Work through the data and report how many lines include the string "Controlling", giving the number alone.
-- start of SUPPLIED DATA --
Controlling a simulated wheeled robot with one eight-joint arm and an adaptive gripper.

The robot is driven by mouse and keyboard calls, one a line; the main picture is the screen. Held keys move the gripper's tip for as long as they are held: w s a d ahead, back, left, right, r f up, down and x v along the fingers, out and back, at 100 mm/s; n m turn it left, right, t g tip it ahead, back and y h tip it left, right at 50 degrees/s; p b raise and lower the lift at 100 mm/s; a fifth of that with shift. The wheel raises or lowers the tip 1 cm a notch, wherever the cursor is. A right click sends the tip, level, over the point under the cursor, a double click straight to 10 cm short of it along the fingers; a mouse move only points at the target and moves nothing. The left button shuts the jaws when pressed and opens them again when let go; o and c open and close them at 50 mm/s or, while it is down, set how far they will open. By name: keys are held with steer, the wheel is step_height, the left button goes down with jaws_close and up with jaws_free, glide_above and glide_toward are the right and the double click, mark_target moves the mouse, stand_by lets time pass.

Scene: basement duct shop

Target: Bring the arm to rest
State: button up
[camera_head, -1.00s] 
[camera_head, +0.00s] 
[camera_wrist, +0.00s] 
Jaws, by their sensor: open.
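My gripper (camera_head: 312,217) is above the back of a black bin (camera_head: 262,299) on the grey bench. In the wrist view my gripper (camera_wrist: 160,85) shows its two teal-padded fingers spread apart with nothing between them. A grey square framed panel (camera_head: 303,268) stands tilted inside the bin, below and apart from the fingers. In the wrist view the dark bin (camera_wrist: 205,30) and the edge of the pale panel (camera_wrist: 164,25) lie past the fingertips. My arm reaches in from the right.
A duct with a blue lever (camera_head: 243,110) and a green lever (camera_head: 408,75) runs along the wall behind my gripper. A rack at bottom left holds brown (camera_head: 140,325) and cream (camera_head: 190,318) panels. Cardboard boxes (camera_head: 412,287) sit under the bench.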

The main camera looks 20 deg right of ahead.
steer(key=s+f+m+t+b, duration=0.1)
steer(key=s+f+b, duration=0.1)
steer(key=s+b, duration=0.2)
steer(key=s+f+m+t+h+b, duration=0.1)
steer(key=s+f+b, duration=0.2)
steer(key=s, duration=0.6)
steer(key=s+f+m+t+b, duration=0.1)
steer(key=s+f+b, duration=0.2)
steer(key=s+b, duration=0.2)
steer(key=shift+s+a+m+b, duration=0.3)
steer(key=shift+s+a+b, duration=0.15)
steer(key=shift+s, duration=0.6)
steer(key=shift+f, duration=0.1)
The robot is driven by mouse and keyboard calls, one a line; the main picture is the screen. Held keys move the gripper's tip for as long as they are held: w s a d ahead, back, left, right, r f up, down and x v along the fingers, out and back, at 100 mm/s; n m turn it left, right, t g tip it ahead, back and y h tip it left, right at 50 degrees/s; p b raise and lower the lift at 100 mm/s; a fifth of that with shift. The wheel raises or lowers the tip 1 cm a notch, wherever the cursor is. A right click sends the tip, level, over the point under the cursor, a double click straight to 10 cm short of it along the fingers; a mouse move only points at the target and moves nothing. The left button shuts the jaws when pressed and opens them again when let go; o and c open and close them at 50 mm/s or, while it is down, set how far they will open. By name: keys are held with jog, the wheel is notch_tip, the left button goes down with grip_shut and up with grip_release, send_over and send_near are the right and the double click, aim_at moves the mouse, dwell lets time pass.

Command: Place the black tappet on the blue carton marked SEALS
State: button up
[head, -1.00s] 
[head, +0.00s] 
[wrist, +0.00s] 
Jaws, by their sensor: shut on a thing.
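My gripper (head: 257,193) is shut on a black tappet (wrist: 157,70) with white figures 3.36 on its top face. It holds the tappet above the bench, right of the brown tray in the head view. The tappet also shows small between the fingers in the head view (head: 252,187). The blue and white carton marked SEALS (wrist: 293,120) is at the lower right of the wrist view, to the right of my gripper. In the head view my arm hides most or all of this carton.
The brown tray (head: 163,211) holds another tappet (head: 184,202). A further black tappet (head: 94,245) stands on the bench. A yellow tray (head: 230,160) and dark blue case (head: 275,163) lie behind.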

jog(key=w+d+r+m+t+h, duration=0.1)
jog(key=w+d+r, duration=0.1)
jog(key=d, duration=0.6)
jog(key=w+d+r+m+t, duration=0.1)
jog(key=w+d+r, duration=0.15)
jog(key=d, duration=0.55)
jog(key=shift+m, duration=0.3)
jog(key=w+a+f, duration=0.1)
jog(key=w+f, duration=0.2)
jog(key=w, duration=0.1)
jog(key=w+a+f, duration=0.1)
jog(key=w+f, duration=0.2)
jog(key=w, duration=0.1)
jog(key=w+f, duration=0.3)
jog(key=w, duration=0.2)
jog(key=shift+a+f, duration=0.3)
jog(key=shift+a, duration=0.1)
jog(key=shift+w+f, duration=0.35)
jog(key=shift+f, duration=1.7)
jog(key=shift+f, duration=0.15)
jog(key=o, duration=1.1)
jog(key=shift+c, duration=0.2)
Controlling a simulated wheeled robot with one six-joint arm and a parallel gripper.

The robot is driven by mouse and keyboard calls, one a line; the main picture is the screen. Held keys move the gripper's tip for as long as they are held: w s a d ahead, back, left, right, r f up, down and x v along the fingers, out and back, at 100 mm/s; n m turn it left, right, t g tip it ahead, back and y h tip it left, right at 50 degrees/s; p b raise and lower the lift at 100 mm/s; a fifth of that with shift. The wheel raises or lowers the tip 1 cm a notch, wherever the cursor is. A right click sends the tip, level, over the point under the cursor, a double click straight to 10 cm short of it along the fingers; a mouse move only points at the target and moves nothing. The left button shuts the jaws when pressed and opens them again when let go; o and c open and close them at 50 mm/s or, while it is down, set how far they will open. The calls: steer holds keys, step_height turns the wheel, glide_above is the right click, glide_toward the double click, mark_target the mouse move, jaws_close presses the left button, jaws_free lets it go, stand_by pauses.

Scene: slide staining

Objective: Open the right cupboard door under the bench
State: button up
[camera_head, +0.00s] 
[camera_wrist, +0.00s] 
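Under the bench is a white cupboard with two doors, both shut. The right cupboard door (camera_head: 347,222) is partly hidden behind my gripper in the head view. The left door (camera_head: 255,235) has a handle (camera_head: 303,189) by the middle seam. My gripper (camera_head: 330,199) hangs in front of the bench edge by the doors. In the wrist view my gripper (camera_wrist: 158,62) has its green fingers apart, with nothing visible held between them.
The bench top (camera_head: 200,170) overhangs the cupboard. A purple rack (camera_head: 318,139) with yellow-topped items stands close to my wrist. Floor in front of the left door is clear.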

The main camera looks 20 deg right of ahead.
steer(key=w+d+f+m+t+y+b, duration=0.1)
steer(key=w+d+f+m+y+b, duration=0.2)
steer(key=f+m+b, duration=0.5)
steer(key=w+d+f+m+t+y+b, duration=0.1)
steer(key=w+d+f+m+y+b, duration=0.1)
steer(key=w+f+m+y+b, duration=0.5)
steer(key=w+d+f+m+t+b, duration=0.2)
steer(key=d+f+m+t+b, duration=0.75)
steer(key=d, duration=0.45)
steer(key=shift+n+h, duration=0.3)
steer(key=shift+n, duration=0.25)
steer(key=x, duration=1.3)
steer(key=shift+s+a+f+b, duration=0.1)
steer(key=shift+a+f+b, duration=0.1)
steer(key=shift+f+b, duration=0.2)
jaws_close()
-- end of SUPPLIED DATA --
*SOLUTION TO THIS EXERCISE:* 2